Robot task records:
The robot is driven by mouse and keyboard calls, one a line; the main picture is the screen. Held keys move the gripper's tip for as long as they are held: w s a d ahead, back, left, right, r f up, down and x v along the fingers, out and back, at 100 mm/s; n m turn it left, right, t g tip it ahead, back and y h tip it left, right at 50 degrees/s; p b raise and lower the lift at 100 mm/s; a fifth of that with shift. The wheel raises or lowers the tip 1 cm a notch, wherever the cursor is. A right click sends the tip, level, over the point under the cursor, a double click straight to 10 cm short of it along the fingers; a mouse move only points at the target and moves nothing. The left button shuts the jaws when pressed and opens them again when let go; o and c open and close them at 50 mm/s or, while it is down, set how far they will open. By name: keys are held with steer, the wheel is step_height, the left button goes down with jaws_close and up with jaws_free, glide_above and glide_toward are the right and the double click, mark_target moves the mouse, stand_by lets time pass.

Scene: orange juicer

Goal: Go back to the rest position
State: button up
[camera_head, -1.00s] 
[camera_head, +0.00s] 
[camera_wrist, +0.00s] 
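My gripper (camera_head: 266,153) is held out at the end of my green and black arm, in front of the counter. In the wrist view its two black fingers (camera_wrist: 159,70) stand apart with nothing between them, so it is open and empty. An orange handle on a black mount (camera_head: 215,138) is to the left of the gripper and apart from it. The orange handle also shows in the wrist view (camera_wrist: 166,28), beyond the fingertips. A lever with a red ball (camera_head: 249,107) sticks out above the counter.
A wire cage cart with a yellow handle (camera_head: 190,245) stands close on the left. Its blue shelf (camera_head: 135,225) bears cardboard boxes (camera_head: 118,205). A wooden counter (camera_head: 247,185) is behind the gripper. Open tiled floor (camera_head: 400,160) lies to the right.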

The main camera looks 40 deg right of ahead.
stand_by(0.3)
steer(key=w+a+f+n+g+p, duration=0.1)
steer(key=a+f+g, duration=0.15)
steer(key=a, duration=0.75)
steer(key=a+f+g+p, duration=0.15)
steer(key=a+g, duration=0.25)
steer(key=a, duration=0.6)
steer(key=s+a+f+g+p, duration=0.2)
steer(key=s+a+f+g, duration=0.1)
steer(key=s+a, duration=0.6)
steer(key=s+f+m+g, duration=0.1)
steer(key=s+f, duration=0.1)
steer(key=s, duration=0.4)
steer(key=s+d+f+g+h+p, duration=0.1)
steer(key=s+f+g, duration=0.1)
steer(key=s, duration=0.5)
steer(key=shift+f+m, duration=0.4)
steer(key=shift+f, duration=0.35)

---

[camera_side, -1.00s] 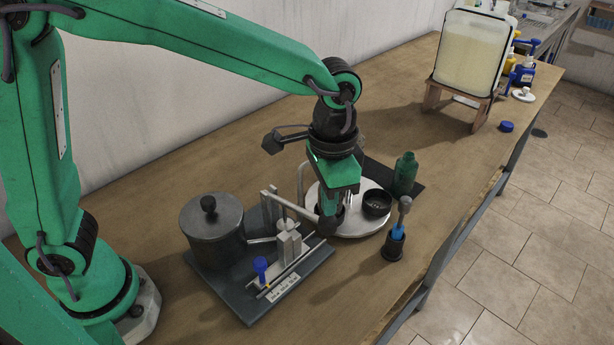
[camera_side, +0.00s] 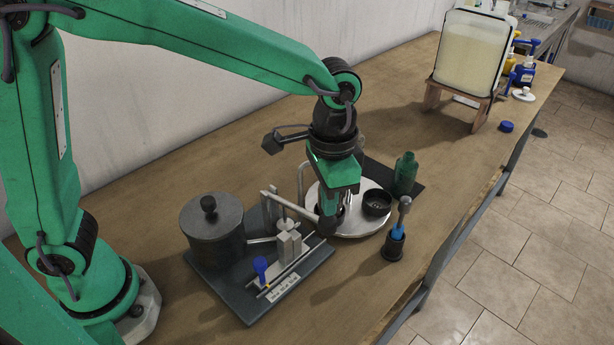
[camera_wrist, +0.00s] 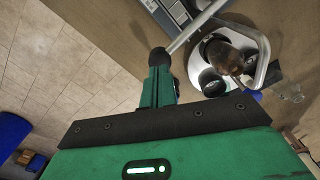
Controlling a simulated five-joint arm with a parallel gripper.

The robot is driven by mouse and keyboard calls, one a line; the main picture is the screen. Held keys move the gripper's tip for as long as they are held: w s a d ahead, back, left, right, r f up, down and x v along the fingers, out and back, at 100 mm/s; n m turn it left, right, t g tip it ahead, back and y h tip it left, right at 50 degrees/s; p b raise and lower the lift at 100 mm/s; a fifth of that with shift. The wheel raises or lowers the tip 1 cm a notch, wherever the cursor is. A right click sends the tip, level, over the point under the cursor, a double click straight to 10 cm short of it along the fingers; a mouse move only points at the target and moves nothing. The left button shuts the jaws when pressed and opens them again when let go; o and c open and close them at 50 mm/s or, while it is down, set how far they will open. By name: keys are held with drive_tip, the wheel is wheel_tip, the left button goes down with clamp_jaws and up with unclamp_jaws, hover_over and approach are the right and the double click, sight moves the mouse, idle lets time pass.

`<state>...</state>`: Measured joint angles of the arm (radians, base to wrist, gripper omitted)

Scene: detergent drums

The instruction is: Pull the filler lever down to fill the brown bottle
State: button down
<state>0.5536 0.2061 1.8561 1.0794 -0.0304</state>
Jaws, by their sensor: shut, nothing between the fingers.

Exercise requirements
Using the data above, copy exactly the lines from the one containing "[camera_side, +0.00s]" to the one containing "Jaws, by their", inclusive. Exclude the pictures.

Result for this task
[camera_side, +0.00s] 
[camera_wrist, +0.00s] 
Controlling a simulated five-joint arm with a parallel gripper.

The robot is driven by mouse and keyboard calls, one a line; the main picture is the screen. Held keys move the gripper's tip for as long as they are held: w s a d ahead, back, left, right, r f up, down and x v along the fingers, out and back, at 100 mm/s; n m turn it left, right, t g tip it ahead, back and y h tip it left, right at 50 degrees/s; p b raise and lower the lift at 100 mm/s; a fifth of that with shift. The wheel raises or lowers the tip 1 cm a notch, wherever the cursor is. A right click sends the tip, level, over the point under the cursor, a double click straight to 10 cm short of it along the fingers; a mouse move only points at the target and moves nothing. The left button shuts the jaws when pressed and opens them again when let go; o and c open and close them at 50 mm/s or, while it is down, set how far they will open. By name: keys are held with drive_tip, the wheel is wheel_tip, the left button goes down with clamp_jaws and up with unclamp_jaws, hover_over and approach are the right and the double click, sight moves the mouse, idle lets time pass.

`<state>...</state>`: Measured joint angles of the arm (radians, base to wrist, gripper omitted)

Scene: detergent drums

The instruction is: Pull the filler lever down to fill the brown bottle
State: button down
<state>0.5536 0.2061 1.8561 1.0794 -0.0304</state>
Jaws, by their sensor: shut, nothing between the fingers.

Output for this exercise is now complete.